REQUEST: Give the number of lines in the listing below that include the word "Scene", with nothing more.

==== EXERCISE DATA

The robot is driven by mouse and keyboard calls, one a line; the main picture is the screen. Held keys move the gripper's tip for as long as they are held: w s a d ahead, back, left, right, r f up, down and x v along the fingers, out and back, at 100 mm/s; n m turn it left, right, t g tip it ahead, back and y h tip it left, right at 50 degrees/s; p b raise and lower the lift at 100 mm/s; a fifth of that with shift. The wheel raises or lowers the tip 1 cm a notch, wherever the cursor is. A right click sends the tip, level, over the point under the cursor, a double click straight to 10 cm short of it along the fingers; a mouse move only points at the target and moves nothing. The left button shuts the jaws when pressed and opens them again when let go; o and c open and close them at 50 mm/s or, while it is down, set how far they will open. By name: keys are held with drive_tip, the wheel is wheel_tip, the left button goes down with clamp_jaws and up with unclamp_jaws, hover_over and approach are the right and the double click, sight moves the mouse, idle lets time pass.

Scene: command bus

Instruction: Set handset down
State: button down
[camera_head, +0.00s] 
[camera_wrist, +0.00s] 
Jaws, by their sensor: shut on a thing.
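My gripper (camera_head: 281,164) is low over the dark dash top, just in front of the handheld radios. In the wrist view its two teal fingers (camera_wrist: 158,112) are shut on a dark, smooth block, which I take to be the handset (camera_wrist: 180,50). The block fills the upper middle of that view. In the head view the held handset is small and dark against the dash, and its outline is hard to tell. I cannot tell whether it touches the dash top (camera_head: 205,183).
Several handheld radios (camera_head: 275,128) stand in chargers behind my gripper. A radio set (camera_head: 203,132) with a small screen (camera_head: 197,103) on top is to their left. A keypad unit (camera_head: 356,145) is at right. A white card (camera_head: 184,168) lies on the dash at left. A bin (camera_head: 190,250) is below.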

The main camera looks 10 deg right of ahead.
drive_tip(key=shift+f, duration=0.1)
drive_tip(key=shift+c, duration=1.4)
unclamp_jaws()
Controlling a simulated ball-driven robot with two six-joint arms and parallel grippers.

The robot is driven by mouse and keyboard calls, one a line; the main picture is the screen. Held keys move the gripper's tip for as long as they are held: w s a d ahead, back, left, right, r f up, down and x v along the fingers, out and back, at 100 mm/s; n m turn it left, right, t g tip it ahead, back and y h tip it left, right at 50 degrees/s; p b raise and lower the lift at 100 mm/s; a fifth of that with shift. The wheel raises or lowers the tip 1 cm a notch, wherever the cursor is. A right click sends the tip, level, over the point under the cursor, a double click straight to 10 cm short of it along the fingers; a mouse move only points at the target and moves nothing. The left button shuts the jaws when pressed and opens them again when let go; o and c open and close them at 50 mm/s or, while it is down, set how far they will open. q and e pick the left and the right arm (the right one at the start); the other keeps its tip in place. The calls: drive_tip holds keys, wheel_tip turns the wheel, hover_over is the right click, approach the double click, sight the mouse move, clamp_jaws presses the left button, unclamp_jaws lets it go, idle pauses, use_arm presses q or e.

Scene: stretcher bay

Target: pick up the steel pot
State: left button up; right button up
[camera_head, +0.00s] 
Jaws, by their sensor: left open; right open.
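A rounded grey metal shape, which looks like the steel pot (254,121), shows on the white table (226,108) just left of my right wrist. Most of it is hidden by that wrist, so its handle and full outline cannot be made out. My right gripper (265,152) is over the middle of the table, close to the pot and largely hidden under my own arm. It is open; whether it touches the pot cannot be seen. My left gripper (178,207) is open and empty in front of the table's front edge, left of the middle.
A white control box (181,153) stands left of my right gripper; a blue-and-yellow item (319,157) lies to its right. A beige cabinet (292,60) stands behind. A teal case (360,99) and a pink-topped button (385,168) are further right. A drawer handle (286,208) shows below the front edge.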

========

RIGHT ANSWER: 2